• Information shown
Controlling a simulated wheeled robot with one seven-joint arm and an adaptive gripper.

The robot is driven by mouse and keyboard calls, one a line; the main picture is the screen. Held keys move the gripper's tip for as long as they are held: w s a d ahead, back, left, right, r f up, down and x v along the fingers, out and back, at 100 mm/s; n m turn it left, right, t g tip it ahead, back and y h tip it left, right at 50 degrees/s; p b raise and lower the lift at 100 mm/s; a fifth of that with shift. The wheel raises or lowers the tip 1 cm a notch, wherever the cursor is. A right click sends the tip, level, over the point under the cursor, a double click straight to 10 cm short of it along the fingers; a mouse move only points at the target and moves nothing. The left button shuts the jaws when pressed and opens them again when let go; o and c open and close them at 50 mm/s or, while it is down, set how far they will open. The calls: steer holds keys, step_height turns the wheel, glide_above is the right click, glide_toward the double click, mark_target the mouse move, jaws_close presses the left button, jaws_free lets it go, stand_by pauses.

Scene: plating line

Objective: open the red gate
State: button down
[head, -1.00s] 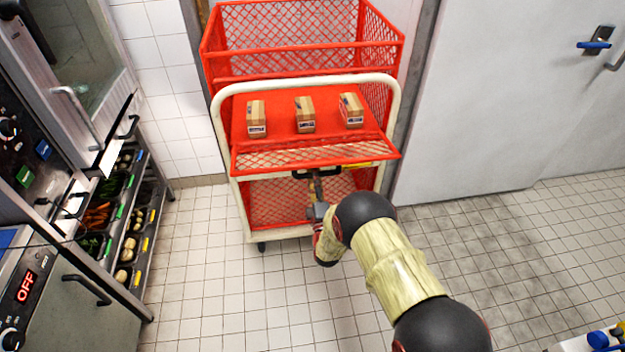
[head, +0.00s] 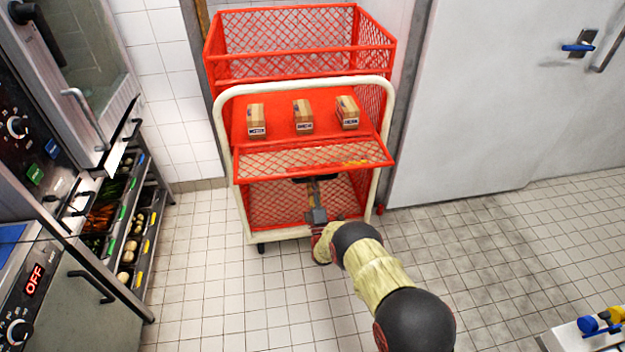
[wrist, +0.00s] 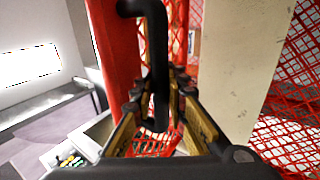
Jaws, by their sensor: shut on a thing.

• What the task requires
Reproduce the lines above, exactly and exclusively, from the line containing "[head, +0.00s]" down to the last line, both included; pictures are not part of the copy.

• Correct answer
[head, +0.00s] 
[wrist, +0.00s] 
Jaws, by their sensor: shut on a thing.

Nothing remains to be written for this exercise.